Nous voulions inclure les idées de classe, la question de la pauvreté des femmes.

Le logo de Bilkis est le "vagina dentata" ou vagin denté associé à une figure mythique ukrainienne…
Apr 14, 2025

Yana Dotsenko & Tanya Vynska


Interview par Dan La Botz – New Politics

Traduit pour l’ESSF par Adam Novak

Deux membres de l’organisation féministe ukrainienne Bilkis, Tania Vynska et Yana Dotsenko, étaient à New York pour la 69e session de la Commission des Nations Unies sur la condition de la femme (CSW69), la plus grande conférence mondiale sur les femmes, qui s’est tenue au siège des Nations Unies du 10 au 21 mars 2025. La conférence était axée sur l’examen et l’évaluation de la mise en œuvre de la Déclaration et du Programme d’action de Beijing adoptés en 1995. Vous pouvez trouver ici une déclaration officielle sur la situation des femmes en Ukraine publiée sur le site web de la CSW69.

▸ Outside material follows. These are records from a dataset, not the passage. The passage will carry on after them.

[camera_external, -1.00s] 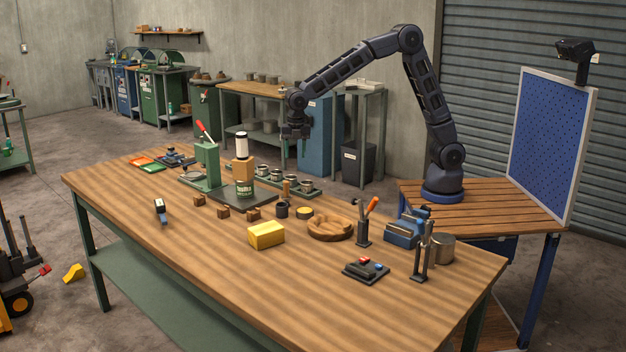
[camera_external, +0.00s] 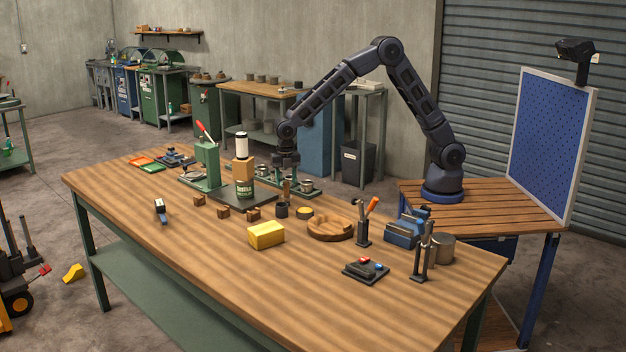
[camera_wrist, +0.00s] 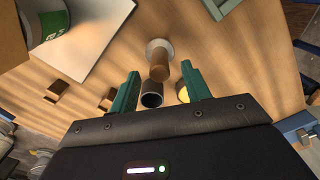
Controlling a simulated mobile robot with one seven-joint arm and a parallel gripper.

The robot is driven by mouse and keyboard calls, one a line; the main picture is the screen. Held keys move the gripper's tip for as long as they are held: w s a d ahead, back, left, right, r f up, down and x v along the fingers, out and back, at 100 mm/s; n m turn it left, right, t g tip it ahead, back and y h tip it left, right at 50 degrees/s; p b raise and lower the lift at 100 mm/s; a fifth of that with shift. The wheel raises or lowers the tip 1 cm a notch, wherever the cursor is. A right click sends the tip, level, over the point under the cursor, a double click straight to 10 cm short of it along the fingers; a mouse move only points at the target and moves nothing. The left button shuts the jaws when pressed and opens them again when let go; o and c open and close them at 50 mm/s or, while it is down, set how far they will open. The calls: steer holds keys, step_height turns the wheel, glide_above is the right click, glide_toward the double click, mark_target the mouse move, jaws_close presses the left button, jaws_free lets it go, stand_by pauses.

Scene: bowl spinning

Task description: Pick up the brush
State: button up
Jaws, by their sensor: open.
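The brush appears to be the upright piece with a brown wooden handle (camera_wrist: 159,66) and a pale round end in the wrist view. In the external view its brown handle (camera_external: 287,191) stands on the bench just behind a small dark cup. My gripper (camera_external: 286,167) points down above it. In the wrist view the two teal fingers of my gripper (camera_wrist: 160,86) are spread wide, with the handle in the gap near their tips. No contact shows. The exact height between the tips and the handle is hard to tell.
The small dark cup (camera_external: 282,210) and a yellow tin (camera_external: 304,212) stand close in front. A wooden bowl (camera_external: 330,228) is to the right. The front of the bench (camera_external: 260,290) is clear.

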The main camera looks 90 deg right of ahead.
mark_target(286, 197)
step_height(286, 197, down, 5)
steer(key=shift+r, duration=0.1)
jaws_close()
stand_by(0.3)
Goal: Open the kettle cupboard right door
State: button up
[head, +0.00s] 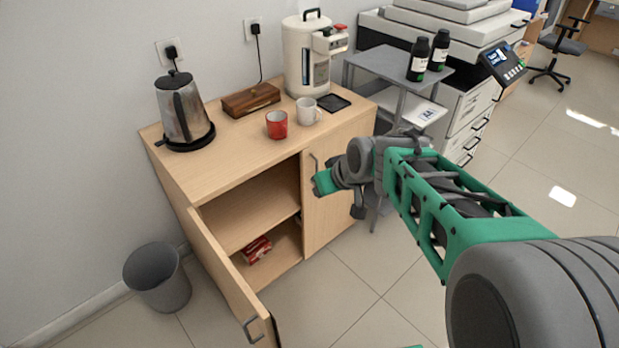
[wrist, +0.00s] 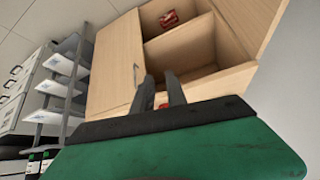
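The kettle cupboard's right door (head: 338,195) is shut. Its upright handle (head: 314,160) is near the door's left edge and also shows in the wrist view (wrist: 135,75). The left door (head: 228,275) stands wide open, with its handle (head: 252,330) at the lower front. My gripper (head: 322,183) is in front of the right door, close to its handle; its fingertips are hard to make out in the head view. In the wrist view its two dark fingers (wrist: 160,88) are apart with nothing held between them, and the handle lies just left of them.
A bin (head: 158,280) stands left of the cupboard. A grey trolley (head: 385,65) stands close on the right. Floor in front is clear.

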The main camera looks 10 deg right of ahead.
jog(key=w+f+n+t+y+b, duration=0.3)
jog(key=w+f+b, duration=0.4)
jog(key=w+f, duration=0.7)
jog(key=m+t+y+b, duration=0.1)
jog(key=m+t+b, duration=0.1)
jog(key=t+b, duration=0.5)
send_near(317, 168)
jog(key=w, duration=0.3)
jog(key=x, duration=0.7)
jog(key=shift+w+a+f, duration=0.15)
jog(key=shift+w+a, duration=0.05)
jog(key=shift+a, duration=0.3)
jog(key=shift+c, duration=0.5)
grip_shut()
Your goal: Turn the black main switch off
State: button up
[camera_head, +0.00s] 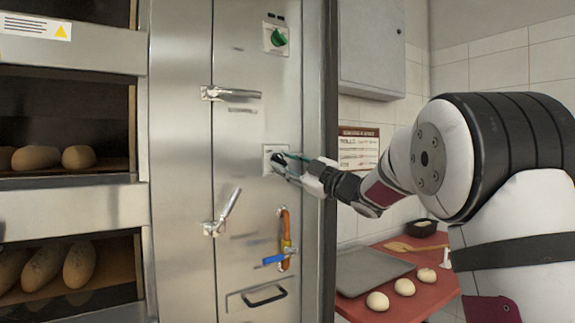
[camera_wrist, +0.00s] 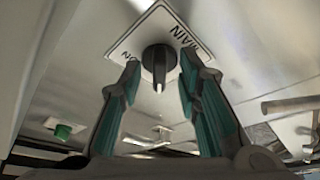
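The black main switch (camera_wrist: 159,62) is a round knob with a raised grip bar, on a white plate (camera_wrist: 125,43) lettered MAIN, in the wrist view. In the head view its plate (camera_head: 268,151) is on the steel panel, and my gripper partly hides the knob. My gripper (camera_wrist: 158,75) is open, with one teal-padded finger on each side of the knob and visible gaps between. In the head view my gripper (camera_head: 281,162) reaches the panel from the right. I cannot tell whether a fingertip touches the plate.
A green knob (camera_head: 279,38) is above on the panel. A lever handle (camera_head: 230,94), a tilted lever (camera_head: 222,212) and an orange handle with a blue lever (camera_head: 284,240) stick out nearby. Ovens with bread (camera_head: 80,157) are at left. A red table (camera_head: 425,290) is at right.

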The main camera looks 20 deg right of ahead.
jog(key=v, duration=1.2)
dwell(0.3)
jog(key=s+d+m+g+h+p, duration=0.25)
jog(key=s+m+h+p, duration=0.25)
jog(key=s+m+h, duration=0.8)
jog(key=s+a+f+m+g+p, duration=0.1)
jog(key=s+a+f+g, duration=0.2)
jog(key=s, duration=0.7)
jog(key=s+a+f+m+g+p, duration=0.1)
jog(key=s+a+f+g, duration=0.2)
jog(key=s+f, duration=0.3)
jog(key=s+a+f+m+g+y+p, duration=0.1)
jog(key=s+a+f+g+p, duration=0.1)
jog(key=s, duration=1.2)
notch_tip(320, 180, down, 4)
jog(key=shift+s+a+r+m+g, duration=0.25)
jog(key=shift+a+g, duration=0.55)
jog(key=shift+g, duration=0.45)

Tania et Yana étaient également venues pour rencontrer des féministes d’autres pays et pour établir des réseaux avec d’autres ONG et donateurs. Dan La Botz de New Politics a profité de leur visite pour en apprendre davantage sur leur organisation.

NP – Merci de prendre le temps de discuter avec moi afin que les lecteurs de New Politics puissent en apprendre davantage sur votre organisation et sur la situation des femmes en Ukraine. Pourquoi avez-vous fondé Bilkis à l’origine ?
Yana
– Nous avons fondé Bilkis à Kharkiv en 2019 parce que nous n’avions aucun projet ou groupe comme Bilkis à cette époque. Il y avait quelques groupes féministes, mais nous ne nous reconnaissions pas en eux, car ils n’avaient pas de point de vue de gauche dans leur programme. Nous voulions vraiment créer un groupe qui changerait les idées sociales sur le genre.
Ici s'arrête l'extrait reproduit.